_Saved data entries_
------------------------------
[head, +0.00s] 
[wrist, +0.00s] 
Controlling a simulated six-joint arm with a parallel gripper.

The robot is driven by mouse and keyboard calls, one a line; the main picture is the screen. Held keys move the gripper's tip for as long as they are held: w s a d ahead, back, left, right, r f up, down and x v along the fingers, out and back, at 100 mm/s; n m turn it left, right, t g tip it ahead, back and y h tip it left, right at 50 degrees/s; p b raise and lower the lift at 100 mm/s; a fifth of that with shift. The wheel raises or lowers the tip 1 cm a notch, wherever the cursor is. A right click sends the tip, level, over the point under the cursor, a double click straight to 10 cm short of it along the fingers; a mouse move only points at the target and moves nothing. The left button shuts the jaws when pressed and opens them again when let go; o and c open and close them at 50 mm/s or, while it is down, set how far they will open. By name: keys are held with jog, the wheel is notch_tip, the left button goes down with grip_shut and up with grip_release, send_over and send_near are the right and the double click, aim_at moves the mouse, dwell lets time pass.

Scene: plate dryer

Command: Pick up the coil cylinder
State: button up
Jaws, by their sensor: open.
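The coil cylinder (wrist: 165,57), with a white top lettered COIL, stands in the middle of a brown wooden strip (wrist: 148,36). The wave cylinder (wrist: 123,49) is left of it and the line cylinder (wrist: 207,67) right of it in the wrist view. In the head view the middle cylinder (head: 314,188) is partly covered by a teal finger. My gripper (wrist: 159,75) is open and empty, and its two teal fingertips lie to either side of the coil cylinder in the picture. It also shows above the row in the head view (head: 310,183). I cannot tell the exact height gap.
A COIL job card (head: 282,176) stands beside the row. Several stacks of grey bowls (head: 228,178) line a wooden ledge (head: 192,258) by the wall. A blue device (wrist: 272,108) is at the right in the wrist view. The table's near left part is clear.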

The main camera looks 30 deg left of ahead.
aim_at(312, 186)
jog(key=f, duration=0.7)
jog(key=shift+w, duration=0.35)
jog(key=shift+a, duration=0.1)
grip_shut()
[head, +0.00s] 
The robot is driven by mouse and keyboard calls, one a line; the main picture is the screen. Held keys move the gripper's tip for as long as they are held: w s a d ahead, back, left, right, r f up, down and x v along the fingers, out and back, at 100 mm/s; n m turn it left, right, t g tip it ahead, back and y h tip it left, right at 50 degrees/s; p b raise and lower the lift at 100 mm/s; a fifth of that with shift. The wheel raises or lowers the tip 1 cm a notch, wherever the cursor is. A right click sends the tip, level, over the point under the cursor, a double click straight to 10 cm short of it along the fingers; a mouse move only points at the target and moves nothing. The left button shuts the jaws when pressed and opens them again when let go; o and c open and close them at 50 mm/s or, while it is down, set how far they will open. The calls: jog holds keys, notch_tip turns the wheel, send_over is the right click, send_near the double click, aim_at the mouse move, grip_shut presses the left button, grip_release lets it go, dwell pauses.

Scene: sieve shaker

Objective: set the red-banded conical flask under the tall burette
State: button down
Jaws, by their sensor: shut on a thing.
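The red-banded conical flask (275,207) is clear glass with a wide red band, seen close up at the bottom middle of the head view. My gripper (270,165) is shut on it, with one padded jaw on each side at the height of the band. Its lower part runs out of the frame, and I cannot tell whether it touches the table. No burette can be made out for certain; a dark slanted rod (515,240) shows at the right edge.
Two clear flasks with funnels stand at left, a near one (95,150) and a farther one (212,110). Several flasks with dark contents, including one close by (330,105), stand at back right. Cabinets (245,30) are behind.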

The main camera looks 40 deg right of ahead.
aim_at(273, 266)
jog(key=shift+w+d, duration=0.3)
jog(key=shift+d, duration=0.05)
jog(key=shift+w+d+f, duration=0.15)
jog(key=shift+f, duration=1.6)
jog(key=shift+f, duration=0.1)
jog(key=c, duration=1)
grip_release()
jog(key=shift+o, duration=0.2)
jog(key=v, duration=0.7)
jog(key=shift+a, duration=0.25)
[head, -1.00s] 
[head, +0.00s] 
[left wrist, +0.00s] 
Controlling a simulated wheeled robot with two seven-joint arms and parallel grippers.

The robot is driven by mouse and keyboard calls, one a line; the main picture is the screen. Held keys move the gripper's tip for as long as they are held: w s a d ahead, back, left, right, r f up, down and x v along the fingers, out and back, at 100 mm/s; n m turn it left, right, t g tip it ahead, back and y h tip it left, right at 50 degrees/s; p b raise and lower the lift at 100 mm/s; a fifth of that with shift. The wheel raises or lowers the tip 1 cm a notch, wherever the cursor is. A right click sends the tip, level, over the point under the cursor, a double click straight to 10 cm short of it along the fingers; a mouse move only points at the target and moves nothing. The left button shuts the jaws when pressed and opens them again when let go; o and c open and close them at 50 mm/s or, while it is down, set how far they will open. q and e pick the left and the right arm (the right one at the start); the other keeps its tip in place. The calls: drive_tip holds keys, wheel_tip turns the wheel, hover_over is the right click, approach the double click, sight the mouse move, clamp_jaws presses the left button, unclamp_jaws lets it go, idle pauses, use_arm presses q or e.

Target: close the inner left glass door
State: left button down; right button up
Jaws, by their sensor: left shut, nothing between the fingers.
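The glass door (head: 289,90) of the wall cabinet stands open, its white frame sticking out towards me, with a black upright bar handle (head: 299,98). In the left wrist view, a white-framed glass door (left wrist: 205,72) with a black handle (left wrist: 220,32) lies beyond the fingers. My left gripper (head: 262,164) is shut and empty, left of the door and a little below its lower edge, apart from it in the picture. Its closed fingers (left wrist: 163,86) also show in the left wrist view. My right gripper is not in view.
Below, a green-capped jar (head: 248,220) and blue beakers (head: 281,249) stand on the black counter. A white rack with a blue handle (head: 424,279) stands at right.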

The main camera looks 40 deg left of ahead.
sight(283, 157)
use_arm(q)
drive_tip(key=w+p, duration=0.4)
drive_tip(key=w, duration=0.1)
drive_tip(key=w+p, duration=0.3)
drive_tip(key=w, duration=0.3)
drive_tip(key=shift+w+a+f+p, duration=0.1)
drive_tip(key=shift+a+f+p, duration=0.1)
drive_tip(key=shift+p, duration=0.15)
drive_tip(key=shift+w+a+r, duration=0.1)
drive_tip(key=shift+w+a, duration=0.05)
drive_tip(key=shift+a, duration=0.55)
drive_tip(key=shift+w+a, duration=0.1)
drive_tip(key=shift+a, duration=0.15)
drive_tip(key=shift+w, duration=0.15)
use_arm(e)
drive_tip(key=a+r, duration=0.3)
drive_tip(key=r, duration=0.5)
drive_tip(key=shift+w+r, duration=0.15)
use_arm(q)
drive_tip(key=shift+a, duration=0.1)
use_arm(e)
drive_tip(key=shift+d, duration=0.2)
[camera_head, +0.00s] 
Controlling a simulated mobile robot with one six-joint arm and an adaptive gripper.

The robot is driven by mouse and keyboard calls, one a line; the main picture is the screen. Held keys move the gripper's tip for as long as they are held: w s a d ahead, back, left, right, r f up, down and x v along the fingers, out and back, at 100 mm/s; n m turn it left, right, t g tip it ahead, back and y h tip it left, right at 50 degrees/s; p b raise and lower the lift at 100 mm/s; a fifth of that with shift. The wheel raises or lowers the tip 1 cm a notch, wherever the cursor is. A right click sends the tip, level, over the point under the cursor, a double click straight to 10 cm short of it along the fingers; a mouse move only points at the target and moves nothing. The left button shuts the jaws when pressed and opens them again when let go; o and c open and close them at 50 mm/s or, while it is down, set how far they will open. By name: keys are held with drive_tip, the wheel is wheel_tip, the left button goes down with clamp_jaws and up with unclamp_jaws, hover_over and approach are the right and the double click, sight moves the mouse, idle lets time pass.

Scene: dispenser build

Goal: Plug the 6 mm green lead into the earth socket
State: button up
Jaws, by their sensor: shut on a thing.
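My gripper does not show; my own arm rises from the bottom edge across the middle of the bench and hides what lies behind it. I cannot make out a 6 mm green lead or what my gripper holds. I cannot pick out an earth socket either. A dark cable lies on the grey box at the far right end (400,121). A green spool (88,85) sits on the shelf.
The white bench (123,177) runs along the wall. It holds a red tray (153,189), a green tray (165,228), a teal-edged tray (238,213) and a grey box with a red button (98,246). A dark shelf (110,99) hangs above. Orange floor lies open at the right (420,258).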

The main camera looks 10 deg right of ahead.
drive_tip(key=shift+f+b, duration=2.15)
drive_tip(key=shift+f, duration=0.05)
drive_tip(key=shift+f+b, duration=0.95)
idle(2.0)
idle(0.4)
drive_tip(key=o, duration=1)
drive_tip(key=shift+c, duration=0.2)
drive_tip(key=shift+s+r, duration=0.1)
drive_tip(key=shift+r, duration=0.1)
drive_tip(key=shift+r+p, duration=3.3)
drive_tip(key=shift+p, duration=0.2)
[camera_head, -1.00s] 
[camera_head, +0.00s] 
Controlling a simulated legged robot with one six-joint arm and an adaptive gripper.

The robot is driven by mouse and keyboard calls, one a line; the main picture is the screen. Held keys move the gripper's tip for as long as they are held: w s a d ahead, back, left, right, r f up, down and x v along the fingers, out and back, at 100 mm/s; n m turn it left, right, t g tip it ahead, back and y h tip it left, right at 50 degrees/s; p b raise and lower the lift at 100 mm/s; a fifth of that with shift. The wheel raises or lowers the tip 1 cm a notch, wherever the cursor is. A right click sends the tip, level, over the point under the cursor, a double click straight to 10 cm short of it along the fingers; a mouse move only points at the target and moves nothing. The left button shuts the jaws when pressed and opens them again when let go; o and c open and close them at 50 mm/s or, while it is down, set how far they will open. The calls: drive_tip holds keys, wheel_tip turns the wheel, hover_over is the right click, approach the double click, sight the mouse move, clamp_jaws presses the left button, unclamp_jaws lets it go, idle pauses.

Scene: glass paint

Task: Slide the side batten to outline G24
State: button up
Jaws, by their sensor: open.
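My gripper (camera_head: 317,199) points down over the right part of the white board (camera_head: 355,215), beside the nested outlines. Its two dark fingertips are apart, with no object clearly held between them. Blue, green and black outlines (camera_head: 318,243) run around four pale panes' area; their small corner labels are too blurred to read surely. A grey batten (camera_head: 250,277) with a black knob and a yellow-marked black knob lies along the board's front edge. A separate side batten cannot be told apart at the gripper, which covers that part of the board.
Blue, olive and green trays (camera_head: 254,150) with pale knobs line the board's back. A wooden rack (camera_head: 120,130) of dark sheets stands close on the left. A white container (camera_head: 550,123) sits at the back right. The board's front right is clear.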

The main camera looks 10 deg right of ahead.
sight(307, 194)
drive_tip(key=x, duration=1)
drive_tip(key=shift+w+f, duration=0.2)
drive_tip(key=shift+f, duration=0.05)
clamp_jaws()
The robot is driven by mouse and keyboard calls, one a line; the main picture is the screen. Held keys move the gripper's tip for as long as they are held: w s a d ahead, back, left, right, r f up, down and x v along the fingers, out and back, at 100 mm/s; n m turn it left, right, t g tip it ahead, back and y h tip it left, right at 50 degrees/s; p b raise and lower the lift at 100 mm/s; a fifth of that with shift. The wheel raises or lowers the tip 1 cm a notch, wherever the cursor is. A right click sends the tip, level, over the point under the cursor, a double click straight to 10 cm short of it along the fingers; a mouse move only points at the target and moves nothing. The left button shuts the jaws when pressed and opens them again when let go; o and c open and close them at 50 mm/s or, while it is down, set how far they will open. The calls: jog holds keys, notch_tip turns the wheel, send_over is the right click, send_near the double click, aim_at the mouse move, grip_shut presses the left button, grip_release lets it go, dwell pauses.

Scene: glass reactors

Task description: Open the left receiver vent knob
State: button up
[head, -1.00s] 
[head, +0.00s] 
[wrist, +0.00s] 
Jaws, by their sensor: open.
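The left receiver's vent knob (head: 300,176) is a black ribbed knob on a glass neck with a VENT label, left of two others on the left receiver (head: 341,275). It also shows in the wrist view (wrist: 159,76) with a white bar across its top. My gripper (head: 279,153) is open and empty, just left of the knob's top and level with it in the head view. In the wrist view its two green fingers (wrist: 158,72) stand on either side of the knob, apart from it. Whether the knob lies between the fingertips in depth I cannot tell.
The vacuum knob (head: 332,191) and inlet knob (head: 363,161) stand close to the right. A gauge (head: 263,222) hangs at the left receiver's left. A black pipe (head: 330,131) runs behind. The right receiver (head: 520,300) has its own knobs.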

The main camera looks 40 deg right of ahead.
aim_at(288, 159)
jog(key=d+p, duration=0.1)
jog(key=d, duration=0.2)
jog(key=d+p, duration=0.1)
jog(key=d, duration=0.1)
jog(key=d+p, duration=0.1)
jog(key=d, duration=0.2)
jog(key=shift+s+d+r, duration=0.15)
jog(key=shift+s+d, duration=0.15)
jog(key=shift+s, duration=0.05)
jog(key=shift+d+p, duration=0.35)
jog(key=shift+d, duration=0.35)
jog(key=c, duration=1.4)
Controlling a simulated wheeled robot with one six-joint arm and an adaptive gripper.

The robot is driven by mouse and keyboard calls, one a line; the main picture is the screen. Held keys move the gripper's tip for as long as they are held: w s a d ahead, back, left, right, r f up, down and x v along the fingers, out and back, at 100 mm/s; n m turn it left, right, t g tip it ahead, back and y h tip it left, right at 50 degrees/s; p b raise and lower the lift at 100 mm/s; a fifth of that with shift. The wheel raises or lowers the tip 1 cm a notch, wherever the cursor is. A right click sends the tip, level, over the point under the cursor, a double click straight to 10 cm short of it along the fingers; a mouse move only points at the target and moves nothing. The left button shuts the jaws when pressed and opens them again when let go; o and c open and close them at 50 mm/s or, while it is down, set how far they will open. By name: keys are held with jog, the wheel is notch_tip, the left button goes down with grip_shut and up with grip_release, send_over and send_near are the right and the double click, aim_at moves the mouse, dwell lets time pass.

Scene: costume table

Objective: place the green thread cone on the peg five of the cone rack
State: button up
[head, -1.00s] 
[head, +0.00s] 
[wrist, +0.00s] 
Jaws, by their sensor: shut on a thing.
------------------------------
_Task instructions_
Give back, verbatim, the lines from the top of the entries above through the line containing "Controlling a simulated six-joint".

_Final answer_
[head, +0.00s] 
[wrist, +0.00s] 
Controlling a simulated six-joint arm with a parallel gripper.

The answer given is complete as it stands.